Free Software in the Wild

Free Software in the Wild

Article from Issue 197/2017

Even outsiders feel the benefits.

Dear readers, I have found a new job. This means I have to leave the house at roughly the same time every day, I have to communicate in real sentences rather than grunts, and occasionally I have a shower. I also get to talk to people who aren't obsessed with free software.

These poor souls will never know the dirty thrill of updating Arch without reading the wiki first. They'll never spend ages configuring KDE to get it just right. They'll never switch their operating system for a new one, just to see if they like it.

I'm also having to use Windows on a daily basis for the last time ever. I'm used to Linux Mint and OS X, so I know that it's rubbish. But the muggles at work know that Windows is rubbish even though they've never known anything different. It's really impressive.

One chap, for example, has installed a Chrome plugin to take screenshots. Another uses Pixlr to take screenshots.

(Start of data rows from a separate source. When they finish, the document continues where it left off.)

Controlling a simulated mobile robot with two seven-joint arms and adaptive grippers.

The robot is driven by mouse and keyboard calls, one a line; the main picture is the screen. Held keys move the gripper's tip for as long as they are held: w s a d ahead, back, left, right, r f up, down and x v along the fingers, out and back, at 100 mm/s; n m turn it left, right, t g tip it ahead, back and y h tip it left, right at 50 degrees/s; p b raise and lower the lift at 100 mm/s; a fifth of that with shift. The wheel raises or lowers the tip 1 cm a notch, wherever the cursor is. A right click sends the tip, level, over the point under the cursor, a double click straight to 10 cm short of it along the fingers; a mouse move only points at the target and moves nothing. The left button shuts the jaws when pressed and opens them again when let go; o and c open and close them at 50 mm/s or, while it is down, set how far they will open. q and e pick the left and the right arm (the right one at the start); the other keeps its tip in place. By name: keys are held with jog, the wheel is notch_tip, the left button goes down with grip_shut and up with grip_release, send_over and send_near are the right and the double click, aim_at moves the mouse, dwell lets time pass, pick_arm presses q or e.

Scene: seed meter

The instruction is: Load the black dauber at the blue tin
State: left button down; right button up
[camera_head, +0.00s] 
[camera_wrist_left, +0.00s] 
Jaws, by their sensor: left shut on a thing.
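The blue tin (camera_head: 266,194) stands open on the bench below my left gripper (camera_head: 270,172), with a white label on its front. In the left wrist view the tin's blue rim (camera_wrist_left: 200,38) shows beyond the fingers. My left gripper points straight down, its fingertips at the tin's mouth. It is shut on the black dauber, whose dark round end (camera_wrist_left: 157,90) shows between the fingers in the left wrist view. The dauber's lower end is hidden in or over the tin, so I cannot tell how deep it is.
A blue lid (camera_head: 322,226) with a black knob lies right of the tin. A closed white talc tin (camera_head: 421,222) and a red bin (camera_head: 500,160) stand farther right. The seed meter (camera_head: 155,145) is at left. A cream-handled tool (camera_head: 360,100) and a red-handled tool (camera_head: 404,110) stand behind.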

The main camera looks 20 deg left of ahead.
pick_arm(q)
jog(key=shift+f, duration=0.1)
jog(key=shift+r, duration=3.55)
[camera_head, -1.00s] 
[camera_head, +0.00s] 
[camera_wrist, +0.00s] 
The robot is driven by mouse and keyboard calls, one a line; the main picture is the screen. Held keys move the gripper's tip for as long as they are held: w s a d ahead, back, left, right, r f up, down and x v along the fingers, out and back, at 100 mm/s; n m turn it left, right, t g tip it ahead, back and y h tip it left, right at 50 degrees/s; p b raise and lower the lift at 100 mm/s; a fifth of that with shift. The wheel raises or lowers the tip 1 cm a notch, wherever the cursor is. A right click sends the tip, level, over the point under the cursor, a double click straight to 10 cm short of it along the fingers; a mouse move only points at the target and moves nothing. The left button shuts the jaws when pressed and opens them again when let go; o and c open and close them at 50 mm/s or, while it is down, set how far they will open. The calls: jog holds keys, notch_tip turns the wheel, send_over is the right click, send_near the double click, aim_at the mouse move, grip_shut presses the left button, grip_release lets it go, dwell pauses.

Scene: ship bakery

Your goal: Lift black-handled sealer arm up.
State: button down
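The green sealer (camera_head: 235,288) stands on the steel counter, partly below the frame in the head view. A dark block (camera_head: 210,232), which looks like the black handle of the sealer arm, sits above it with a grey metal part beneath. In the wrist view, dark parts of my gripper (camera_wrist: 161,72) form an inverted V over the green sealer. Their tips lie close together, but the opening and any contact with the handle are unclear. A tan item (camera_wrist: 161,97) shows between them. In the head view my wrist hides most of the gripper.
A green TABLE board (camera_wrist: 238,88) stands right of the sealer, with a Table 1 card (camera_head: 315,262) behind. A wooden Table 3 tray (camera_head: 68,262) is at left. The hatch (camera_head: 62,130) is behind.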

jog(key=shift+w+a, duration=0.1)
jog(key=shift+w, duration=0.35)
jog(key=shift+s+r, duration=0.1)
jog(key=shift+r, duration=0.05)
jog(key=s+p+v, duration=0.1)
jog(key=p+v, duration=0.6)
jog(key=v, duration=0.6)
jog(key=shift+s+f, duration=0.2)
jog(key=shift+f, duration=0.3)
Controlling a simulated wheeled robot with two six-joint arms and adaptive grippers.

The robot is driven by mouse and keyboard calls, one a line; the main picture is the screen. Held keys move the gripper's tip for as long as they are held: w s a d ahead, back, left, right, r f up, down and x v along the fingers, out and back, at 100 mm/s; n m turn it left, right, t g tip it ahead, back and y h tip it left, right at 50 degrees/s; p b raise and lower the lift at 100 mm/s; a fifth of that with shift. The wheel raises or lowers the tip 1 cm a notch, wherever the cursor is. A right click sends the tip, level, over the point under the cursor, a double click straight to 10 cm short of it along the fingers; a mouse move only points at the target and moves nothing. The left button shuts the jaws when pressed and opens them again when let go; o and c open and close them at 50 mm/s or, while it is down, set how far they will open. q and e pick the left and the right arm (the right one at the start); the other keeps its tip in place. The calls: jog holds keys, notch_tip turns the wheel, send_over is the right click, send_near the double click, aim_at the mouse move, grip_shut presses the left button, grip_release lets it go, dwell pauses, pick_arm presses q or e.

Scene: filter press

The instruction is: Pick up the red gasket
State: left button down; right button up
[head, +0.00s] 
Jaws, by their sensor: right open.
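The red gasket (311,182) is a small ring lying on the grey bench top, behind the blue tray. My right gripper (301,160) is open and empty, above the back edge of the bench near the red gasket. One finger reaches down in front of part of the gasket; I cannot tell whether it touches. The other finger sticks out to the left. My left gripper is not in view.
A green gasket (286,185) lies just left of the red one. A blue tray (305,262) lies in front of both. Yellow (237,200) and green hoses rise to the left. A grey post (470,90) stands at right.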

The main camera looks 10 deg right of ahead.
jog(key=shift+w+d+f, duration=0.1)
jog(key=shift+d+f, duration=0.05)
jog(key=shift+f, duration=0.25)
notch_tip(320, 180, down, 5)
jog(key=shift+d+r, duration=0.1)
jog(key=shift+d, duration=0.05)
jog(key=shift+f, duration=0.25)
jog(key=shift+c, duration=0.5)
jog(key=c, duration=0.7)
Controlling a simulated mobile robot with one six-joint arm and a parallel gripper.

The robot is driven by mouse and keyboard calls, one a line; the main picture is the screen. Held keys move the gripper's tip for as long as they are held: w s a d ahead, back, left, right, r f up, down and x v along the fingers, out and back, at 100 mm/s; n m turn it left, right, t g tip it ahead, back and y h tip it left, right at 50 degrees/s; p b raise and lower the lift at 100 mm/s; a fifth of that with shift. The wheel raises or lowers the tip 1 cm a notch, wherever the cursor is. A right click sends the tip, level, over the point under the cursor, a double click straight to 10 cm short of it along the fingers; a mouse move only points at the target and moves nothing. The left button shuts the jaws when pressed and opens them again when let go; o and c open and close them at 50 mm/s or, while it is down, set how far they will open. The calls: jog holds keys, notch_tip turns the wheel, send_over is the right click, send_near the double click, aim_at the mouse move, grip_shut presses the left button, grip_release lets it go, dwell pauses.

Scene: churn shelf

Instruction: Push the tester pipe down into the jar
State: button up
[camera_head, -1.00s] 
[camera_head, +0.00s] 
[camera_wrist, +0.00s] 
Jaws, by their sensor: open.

Another uses Gimp to take screenshots and edit images – adding text to photos, color correction, cropping, and whatnot. Of course, he gets mocked for using software with such a stupid name, but at least it's getting used. Gimp works, and that's all that matters. Not the license, not the stupid name, just the fact that it works.

Likewise with development. There's a big web project that's taking a little while longer than expected; of course, and it is being developed using proprietary software. So the head of another department has gone off-piste and developed his own version of the site using WordPress – "the great thing about Wordpress is that it's open source and built-in PHP, so you're not locked in. You can get any developer to write you a plugin." That was part of a real conversation with a real person!

Non-developers are choosing languages based on the license. Non-geeks are choosing free software because it offers features that are superior to paid-for alternatives. And it's still way too much trouble to take a screenshot on Windows. There's a breakthrough coming, and for one reason: the software we've been promoting for all this time is really, really good. Keep up the good work, everyone.